§ **Records provided**:
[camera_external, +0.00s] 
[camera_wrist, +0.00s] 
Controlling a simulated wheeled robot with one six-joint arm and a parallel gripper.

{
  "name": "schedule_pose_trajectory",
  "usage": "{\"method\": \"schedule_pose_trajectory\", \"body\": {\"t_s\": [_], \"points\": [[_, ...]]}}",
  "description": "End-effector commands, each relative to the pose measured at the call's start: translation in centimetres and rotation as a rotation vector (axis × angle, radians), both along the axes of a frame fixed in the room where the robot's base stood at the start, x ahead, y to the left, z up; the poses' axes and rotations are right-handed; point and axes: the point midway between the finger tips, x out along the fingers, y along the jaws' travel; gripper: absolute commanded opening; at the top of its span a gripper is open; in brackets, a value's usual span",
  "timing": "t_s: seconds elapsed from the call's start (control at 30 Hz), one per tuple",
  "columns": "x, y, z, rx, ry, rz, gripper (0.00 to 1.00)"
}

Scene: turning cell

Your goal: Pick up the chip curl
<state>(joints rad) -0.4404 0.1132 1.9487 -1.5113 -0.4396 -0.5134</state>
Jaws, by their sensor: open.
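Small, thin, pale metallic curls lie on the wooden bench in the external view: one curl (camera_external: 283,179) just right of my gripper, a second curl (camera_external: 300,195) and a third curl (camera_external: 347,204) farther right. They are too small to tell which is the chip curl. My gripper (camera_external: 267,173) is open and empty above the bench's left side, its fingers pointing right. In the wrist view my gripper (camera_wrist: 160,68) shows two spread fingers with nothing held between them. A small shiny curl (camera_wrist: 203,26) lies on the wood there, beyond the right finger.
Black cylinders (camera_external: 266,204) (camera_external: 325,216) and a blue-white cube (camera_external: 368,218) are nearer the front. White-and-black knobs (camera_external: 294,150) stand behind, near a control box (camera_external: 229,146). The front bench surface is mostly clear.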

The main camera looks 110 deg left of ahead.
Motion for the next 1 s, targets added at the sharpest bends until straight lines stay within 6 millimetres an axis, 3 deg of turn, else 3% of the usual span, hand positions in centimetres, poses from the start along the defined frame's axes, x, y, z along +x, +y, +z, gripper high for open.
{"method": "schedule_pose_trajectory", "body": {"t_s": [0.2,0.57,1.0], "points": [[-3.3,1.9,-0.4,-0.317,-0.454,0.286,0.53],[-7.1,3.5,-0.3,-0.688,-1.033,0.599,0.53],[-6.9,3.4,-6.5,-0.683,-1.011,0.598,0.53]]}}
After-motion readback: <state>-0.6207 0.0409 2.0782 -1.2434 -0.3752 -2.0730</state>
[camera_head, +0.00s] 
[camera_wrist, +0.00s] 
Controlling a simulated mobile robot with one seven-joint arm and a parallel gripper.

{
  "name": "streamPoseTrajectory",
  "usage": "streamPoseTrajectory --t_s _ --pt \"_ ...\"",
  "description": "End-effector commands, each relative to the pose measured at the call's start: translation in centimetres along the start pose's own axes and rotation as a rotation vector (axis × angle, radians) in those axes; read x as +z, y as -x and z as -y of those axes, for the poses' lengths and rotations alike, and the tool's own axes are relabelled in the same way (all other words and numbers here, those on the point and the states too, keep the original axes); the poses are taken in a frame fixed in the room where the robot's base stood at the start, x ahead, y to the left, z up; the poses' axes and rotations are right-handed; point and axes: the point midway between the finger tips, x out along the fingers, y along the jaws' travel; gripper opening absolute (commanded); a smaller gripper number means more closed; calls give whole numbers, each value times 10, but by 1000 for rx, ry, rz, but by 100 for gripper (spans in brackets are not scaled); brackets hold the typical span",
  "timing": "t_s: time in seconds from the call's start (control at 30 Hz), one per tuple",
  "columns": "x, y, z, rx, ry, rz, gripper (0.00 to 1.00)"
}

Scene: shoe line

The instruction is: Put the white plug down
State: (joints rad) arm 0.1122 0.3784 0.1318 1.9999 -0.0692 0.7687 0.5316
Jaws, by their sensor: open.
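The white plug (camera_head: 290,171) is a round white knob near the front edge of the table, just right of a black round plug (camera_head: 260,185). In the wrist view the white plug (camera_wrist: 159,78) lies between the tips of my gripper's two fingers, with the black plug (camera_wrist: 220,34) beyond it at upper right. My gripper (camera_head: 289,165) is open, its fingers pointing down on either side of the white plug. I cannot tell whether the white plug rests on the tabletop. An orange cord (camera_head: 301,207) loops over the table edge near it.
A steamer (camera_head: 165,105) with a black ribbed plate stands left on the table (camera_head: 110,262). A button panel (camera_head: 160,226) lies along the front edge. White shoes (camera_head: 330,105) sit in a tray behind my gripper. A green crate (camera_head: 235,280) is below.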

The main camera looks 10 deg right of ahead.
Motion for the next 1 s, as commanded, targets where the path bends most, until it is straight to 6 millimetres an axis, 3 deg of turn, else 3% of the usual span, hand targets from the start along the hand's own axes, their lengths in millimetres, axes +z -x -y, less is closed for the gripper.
...
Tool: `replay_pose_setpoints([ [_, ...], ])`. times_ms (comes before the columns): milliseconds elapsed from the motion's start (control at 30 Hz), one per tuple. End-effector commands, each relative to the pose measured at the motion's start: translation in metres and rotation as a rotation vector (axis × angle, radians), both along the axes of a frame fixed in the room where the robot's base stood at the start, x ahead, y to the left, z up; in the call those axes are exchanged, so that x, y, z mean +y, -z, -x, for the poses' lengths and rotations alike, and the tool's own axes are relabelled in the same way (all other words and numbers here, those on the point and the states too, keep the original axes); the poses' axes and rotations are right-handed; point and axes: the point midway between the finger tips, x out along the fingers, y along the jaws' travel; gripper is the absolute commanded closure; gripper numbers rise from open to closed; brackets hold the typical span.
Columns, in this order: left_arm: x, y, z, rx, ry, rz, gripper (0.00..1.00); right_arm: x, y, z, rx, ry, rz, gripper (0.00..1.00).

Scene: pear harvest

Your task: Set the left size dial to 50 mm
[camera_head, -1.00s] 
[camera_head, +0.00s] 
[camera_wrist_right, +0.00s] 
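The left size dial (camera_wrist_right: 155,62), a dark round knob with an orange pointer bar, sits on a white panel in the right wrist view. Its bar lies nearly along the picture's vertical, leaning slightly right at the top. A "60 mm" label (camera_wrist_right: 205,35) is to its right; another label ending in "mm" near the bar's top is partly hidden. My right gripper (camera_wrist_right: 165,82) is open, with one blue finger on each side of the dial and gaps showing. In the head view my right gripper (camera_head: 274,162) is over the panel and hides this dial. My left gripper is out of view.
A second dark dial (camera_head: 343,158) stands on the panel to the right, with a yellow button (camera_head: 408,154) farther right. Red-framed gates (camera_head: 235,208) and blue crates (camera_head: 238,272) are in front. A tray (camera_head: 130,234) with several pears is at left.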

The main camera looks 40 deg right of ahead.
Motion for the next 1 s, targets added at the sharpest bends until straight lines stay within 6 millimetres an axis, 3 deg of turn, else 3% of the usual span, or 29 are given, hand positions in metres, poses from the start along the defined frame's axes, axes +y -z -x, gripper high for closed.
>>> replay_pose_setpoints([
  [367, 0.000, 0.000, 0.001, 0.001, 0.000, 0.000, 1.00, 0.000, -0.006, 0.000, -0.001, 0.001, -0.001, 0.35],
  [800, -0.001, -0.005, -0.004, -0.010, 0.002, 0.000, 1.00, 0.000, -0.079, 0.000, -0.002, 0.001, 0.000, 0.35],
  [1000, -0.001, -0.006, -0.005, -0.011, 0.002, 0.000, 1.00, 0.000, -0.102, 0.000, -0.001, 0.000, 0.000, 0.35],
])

§ **Direction**:
For each line in the data above that contains the string "Controlling", extract the line.

§ **Result of this exercise**:
Controlling a simulated wheeled robot with one six-joint arm and a parallel gripper.
Controlling a simulated mobile robot with one seven-joint arm and a parallel gripper.

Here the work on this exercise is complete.